Robot control records
#####
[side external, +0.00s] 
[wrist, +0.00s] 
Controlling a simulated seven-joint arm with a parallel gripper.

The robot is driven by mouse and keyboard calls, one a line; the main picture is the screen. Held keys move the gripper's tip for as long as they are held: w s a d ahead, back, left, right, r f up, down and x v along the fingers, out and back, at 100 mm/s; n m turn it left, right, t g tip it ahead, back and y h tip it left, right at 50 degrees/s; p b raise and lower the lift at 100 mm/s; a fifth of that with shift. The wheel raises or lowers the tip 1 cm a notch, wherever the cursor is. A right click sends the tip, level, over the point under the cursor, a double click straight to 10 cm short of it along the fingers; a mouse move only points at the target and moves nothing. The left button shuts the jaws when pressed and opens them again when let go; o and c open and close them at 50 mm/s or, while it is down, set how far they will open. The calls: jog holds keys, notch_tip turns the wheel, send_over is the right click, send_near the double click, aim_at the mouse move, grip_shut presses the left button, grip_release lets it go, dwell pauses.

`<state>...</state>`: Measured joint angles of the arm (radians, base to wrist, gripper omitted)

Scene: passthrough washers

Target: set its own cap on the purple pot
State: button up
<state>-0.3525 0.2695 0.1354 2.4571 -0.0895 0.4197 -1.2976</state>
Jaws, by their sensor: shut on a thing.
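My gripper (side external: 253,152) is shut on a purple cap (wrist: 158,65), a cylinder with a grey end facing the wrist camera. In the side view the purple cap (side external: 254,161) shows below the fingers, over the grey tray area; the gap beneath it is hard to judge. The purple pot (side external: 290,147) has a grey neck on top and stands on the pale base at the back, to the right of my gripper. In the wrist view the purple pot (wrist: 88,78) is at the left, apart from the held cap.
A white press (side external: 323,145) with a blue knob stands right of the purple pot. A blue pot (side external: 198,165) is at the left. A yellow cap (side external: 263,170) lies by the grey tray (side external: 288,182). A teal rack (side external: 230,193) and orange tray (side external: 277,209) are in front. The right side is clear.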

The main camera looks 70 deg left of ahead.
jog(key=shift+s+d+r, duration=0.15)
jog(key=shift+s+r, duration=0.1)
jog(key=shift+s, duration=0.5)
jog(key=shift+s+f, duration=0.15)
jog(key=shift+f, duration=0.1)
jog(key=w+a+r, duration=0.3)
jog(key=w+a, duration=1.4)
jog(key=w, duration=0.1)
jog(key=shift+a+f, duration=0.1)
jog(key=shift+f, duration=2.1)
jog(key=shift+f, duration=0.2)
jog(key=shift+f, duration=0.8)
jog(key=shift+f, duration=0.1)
#####
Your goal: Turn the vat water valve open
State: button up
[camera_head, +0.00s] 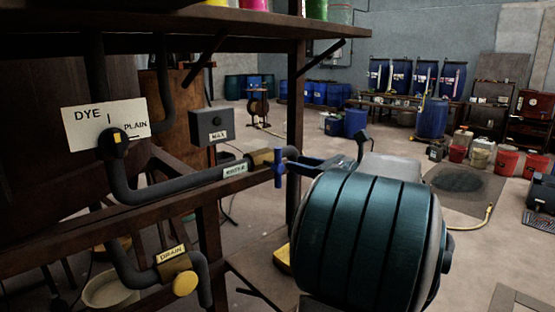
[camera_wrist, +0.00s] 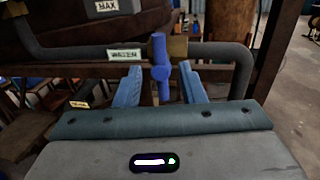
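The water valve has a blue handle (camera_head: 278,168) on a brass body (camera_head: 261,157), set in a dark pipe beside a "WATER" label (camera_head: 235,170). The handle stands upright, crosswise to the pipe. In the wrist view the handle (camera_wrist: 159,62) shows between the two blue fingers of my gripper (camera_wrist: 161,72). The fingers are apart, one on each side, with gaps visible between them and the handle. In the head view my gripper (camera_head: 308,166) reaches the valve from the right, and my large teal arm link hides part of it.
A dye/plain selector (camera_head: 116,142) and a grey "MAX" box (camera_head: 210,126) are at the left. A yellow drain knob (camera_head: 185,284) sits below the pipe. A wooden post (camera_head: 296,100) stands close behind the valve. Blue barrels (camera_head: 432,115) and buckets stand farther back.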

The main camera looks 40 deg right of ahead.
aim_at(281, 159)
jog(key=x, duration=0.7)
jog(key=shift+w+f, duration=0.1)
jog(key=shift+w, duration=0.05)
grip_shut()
#####
CHALLENGE — Of the lines above, extract only those from the line with "[side external, +0.00s]" to the line with "Controlling a simulated", both included, exactly as written.

ANSWER FOR THIS EXERCISE —
[side external, +0.00s] 
[wrist, +0.00s] 
Controlling a simulated seven-joint arm with a parallel gripper.

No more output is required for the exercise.